The question of our place in the universe is one that has been at the attention of scholars for almost as long as we have studied the stars. It is only in the last half century that we have had the technological ability to study the stars as never before in the search for a planet that shows evidence of life. This is the subject of the new film Clara, which screened at the Sitges Film Festival

An professor in astronomy is obsessed with the search for intelligent life in the galaxy. It takes precedence over everything else in his life including his teaching duties. When is found to be misappropriating telescope time he is forced to take a leave of absence from his job. This gives him the chance to work full time on his obsession as a new near orbit telescope has been launched and there is a chance to analyse the data it is producing. In his search for a research assistant he comes into contact with Clara, an artist who has boundless curiosity and a real sense of wonder about life on other planets. Working together has an effect on both of them which neither really saw coming.

This is one of these films that uses science fact and fiction as the basis for the drama. It is a small scale, intimate story that is pretty much a two hander. The search for a planet is the kicking off point for an examination of how we actually behave as human beings. It sounds kind of dry as a subject but in the hands of writer director Akash Sherman it makes for a interesting movie.

The title character of Clara (Troian Bellisario) is the heart of the movie. She holds a sense of wonder of everything around her. An accomplished artist and a seasoned traveller she is drawn to the project as a way of satisfying an urge that she has held for all of her life. It is a way of filling in a a perceived hole regarding where she fits into the world and where she came from, having never known her parents. She is a drifter with a restless spirit who confesses that she only stays in one place until things start to get serious and then she knows it is time to move on.

Her counterpoint in the drama is Isaac (Patrick J Adams), an over serious academic. His work has forced him into a situation where he has little else and has a real problem understanding that he is in fact the problem. His relationship with the stars overrides all else. He lives in the past when he is not dealing with technology. He has a love of music on vinyl as it is a connection to his long departed ex wife. Some anger surfaces occasionally like in the opening scene where he deconstructs love and marriage.

He learns from Clara in a way that is totally foreign to him. When trying to get something done over the phone he is brusk to the point of rudeness and its only when Clara takes over that his request is granted. She explains to a clearly surprised Isaac that all she did was engage with the woman on the phone by asking her how her day was going. Isaac’s expression at this revelation says it all.
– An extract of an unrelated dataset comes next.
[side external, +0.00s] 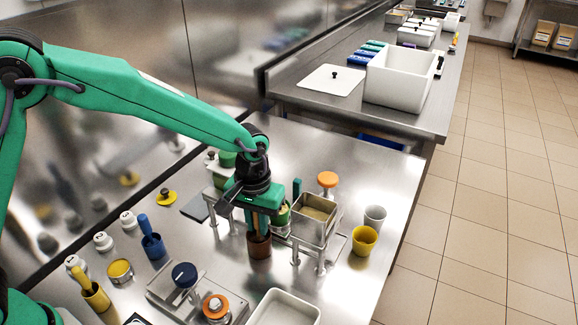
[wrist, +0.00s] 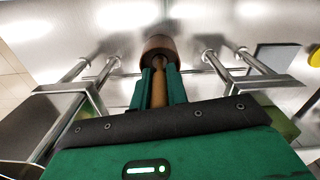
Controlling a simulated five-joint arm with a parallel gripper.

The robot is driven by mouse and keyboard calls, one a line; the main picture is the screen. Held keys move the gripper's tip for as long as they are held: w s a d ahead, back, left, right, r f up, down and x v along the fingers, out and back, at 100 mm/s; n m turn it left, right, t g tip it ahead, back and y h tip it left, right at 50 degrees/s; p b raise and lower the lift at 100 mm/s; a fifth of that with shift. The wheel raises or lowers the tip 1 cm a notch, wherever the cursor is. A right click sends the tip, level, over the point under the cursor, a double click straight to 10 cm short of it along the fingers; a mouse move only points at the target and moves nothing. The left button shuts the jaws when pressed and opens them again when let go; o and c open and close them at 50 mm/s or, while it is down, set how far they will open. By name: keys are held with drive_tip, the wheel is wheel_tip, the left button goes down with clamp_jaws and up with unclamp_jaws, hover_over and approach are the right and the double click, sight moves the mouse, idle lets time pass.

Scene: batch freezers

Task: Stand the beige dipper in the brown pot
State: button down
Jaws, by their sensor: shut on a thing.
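The brown pot (side external: 260,247) stands upright on the steel table, directly below my gripper (side external: 257,219). My gripper points down with its green fingers shut on the beige dipper (wrist: 158,93), whose tan handle shows between the fingers in the wrist view. The brown pot (wrist: 159,43) lies just past the fingertips there, and the dipper's lower end runs to its mouth. The fingers hide most of the dipper in the side view. Whether it touches the pot's bottom cannot be told.
A steel rack with a square pan (side external: 314,220) stands close to the right of my gripper. A yellow cup (side external: 364,240) and a grey cup (side external: 375,216) stand farther right. A blue pot (side external: 153,245) is to the left. A white tray (side external: 284,309) and a scale (side external: 184,278) are in front.

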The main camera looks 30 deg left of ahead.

The film has a gentle pace about it which allows the interactions of the main characters to push the story forward. it is in the time the audience spends with them together and occasionally in isolation that we get to understand what brought them to the place they find themselves. There are certain inevitable outcomes of their time together but these never feel forced or tacked on in any way.

Clara is not a film that will blow you away but is one that kind of lingers long after the credits have rolled.